Data:
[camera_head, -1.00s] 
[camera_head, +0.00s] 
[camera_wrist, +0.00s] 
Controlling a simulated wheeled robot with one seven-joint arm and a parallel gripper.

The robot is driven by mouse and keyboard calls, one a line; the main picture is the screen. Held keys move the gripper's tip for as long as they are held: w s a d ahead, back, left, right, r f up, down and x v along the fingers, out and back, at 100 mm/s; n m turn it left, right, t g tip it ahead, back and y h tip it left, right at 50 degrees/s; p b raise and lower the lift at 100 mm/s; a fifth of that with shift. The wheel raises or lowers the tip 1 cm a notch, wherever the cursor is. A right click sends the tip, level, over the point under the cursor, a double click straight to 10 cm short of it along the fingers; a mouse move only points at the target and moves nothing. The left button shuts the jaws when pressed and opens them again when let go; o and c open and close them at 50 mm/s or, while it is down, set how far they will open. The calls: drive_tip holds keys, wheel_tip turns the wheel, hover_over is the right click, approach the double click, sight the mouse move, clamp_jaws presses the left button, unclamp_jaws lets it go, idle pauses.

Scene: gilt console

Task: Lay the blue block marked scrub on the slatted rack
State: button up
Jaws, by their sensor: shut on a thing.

Aim:
Reproduce the complete set of lines precisely as supplied.

Answer to the task:
[camera_head, -1.00s] 
[camera_head, +0.00s] 
[camera_wrist, +0.00s] 
Controlling a simulated wheeled robot with one seven-joint arm and a parallel gripper.

The robot is driven by mouse and keyboard calls, one a line; the main picture is the screen. Held keys move the gripper's tip for as long as they are held: w s a d ahead, back, left, right, r f up, down and x v along the fingers, out and back, at 100 mm/s; n m turn it left, right, t g tip it ahead, back and y h tip it left, right at 50 degrees/s; p b raise and lower the lift at 100 mm/s; a fifth of that with shift. The wheel raises or lowers the tip 1 cm a notch, wherever the cursor is. A right click sends the tip, level, over the point under the cursor, a double click straight to 10 cm short of it along the fingers; a mouse move only points at the target and moves nothing. The left button shuts the jaws when pressed and opens them again when let go; o and c open and close them at 50 mm/s or, while it is down, set how far they will open. The calls: drive_tip holds keys, wheel_tip turns the wheel, hover_over is the right click, approach the double click, sight the mouse move, clamp_jaws presses the left button, unclamp_jaws lets it go, idle pauses.

Scene: gilt console

Task: Lay the blue block marked scrub on the slatted rack
State: button up
Jaws, by their sensor: shut on a thing.

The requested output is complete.